> **Given data**:
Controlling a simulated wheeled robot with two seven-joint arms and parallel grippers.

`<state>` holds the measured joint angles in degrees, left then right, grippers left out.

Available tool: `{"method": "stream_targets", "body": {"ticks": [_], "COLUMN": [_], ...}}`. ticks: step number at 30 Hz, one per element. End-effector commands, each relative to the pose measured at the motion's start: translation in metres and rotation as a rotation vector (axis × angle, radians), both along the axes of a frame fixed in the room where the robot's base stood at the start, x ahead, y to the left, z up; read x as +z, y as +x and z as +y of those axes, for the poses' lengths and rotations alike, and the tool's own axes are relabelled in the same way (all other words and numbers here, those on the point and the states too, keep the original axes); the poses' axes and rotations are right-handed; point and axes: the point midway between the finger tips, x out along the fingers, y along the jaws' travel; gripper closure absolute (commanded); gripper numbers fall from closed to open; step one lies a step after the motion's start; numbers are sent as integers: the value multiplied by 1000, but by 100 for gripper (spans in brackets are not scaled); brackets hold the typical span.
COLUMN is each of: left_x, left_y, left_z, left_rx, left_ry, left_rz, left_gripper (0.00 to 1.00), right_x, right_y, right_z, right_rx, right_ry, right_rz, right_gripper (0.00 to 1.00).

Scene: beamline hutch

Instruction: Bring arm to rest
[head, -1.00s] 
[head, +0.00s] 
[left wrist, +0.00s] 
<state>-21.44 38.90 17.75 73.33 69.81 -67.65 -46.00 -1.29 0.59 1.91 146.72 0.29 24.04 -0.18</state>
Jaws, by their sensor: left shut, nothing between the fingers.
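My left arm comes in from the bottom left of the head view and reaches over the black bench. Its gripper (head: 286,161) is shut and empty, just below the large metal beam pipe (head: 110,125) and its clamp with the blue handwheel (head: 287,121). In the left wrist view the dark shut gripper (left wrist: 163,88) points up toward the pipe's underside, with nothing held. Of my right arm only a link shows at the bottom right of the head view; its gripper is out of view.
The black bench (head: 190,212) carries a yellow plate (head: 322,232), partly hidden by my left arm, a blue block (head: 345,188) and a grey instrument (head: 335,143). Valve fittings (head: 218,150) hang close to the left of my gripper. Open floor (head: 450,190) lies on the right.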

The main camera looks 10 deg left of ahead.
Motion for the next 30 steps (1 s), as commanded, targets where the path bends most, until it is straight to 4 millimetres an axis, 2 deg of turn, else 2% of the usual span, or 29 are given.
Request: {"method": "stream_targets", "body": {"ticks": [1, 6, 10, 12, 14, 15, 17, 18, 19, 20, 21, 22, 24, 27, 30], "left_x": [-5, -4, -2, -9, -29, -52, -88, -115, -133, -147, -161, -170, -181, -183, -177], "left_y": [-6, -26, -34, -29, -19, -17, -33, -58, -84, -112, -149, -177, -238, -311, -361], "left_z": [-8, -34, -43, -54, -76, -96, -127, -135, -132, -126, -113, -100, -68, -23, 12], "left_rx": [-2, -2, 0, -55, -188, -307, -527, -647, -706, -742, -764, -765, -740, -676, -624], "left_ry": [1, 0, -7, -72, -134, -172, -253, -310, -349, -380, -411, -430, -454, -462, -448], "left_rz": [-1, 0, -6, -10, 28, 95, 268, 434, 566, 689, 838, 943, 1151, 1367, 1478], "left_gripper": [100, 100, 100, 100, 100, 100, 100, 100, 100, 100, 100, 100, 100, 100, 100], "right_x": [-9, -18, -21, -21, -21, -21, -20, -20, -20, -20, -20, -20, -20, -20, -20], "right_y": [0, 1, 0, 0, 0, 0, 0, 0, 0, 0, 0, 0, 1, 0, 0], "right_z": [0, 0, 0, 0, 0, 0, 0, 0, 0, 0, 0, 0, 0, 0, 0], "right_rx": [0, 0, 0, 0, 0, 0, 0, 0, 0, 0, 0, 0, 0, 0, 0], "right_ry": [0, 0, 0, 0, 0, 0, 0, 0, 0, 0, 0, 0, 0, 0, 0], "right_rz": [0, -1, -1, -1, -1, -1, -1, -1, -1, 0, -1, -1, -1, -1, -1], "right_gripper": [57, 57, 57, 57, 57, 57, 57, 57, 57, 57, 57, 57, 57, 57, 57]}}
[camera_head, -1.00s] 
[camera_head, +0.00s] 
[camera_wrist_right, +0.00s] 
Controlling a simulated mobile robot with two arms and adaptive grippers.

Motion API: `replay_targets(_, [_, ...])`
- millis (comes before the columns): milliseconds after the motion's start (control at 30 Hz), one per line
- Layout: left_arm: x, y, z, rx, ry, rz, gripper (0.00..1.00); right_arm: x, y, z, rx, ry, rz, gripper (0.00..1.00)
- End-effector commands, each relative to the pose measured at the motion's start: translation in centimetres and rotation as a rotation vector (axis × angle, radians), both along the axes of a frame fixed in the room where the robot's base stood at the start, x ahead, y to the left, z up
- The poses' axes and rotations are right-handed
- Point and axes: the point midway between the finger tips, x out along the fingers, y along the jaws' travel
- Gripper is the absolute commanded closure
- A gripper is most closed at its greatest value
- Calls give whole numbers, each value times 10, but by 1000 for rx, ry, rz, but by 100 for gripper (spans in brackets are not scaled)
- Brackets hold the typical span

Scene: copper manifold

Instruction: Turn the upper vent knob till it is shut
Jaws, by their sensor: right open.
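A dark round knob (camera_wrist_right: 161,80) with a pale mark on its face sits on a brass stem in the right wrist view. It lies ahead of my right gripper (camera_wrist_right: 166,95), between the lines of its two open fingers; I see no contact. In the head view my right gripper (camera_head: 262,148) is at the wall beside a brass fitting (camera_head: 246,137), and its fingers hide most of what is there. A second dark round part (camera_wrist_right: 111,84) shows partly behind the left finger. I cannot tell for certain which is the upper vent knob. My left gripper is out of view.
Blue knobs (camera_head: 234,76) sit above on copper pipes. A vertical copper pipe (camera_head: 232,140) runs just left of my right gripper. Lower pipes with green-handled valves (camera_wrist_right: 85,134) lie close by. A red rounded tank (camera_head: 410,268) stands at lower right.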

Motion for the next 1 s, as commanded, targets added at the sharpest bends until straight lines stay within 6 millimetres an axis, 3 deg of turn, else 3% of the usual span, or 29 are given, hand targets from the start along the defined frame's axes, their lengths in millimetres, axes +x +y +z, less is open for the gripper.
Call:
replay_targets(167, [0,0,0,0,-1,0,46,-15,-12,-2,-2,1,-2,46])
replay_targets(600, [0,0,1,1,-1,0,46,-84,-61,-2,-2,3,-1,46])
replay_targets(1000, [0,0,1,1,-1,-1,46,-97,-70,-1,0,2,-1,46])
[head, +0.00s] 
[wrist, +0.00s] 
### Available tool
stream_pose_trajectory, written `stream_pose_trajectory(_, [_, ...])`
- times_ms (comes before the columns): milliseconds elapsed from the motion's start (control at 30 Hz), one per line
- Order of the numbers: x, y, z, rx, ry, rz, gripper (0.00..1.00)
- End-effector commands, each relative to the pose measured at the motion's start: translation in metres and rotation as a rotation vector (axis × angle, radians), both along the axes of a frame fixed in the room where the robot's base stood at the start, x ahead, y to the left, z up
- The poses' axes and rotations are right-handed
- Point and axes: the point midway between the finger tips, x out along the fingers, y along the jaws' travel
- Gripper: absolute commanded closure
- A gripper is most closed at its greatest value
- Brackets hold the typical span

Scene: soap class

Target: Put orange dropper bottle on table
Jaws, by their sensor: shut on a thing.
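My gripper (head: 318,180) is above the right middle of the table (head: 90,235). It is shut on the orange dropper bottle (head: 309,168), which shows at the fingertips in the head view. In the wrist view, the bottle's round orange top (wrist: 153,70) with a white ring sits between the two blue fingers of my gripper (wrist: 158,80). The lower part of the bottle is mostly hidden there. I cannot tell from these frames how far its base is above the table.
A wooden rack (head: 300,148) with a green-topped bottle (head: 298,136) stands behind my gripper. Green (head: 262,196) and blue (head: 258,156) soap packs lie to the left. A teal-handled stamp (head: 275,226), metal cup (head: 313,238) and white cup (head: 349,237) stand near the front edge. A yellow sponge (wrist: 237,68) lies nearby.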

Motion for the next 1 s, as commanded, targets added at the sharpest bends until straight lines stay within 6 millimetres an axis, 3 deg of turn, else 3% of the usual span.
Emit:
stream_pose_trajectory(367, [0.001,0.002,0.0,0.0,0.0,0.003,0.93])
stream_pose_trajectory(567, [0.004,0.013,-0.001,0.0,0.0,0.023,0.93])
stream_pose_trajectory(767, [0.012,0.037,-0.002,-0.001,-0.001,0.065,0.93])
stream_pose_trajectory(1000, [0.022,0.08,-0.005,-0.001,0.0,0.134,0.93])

> **What to produce**:
From the listing above, pick out each line where the word "milliseconds" appears.

> **Task output**:
- millis (comes before the columns): milliseconds after the motion's start (control at 30 Hz), one per line
- times_ms (comes before the columns): milliseconds elapsed from the motion's start (control at 30 Hz), one per line

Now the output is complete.